If these are the kind of idiots we are dealing with , then no wonder this thing was & is so screwed-up.
I thought this guy , because of his academic standing , would have a better understanding of the situation.
I was wrong.
Dr Mike Popovich
Now that I have calmed down , 2 last points.
First : Within our retirement accounts we now have trusts that have or will convert to corporate structure--as such we will now have dividend payers within accounts designed only for interest bearing issues (which trusts were) -- this leads to a further loss on our part as there is no dividend tax credit within these accounts & double taxation will ensue (another inequity which gov`ts refuse to correct) --there must be a correction of this situation as this has happened thru no fault of our own---the Marshall Plan comes to mind.
Second : Professor Booth refers to the fact that investors did not realize trusts were not equities--this point is completely invalid as it was gov`t interference within the financial markets that caused the loss & not investor stupidity---it is one thing to be so bone-headed that you lose your investment cash & it is completely another if the gov`t stepped-in to force the issue.
Dr Mike Popovich
Dr Mike : " F--k me---I am so pissed-off , I have almost nothing to say.
If these are the kind of idiots we are dealing with , then no wonder this thing was & is so screwed-up."
We are dealing with some idiots, some dishonest politicians and university professors and a bunch of ignorant MPs.
Big business did not like " Income Trusts " and they said it loud and clear to Harper and Flaherty. In come Trusts competition for them was too much to bear. They were not ready to hike dividends, share the profits with the owners and keeping control of the cash-flow allows them to finance their power trips.
Yes Dr Mike, we deal with idiots, dishonest people, liars and a great number of ignorants.

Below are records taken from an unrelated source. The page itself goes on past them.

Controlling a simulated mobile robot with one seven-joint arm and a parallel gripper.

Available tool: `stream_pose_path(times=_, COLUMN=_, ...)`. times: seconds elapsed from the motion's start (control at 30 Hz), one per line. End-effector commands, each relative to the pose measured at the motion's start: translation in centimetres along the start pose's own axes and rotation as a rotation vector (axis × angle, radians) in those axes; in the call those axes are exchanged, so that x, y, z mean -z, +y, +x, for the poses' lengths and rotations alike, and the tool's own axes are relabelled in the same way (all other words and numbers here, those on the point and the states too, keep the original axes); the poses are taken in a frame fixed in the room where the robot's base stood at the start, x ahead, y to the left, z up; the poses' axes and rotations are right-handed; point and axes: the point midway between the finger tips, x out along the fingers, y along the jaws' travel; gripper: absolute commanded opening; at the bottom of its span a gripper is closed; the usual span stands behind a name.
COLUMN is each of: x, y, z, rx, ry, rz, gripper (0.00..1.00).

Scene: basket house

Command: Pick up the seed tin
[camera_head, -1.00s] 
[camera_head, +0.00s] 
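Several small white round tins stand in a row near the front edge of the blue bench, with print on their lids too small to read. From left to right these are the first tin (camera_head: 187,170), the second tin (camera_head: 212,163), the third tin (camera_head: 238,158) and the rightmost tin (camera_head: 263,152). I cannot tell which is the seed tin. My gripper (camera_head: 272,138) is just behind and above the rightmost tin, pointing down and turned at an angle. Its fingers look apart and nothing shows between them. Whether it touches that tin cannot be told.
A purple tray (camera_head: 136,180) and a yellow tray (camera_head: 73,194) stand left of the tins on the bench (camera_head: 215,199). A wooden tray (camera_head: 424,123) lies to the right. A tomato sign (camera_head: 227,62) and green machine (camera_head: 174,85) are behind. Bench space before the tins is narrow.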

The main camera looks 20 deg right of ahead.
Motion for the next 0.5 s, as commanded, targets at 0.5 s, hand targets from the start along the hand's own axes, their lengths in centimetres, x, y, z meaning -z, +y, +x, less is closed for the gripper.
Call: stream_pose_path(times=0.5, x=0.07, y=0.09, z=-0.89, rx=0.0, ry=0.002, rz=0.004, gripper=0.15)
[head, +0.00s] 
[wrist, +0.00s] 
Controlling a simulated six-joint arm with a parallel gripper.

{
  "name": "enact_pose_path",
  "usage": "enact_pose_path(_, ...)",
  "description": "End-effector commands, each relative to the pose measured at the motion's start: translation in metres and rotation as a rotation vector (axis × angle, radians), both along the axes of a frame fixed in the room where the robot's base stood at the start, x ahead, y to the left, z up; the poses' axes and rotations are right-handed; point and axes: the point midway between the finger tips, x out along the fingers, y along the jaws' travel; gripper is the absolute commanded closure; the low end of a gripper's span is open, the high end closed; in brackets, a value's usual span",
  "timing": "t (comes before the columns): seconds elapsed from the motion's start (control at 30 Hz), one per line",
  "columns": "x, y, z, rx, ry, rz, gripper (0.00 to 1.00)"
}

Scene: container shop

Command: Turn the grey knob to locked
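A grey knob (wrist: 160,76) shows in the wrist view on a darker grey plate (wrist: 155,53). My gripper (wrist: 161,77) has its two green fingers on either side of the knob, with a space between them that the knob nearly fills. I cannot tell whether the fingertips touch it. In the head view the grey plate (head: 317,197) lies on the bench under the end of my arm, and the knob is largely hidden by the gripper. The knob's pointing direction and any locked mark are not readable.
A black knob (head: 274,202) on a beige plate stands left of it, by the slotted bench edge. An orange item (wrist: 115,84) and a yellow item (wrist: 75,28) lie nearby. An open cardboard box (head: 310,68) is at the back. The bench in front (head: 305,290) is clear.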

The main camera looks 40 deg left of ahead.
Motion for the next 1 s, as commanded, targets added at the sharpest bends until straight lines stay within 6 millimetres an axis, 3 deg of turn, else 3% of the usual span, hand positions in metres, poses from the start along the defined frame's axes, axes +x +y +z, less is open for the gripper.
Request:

That's the way it is and we have to accept the fact that big business has power and access to our elected members while we ordinary citizens all we have to do is pay our taxes and be considered as small change.
I do hate the way things are unfolding in Canada today.
I have no respect for politiancs betraying their word and serving big business and lying to the vast majority to acheive their goal.
You are pissed-off ? You are not alone and my furor is growing....
Bruce thank you for his work on this one. And of course to Brent for doing such a great job on "de-coding" Professor Booth's response. Love the skill testing question.
I think all of us would be interested in his answer to the skill testing questions. Maybe his answer will come in the form of 18 blacked out pages? ... LOL.
I think we also know Professor Booth's inherent bias ... it looks like he is a full time U of T staff, so he would be entitled to a company pension plan.
Hmm pension plans at University institutions? Who manages them? How easy is it to get full time teaching status these days? Perhaps Dr. Booth would have changed his stance if he were a part timer with no pension.
Best wishes back to him - for where he is going he is going to need those best wishes more than trust investors.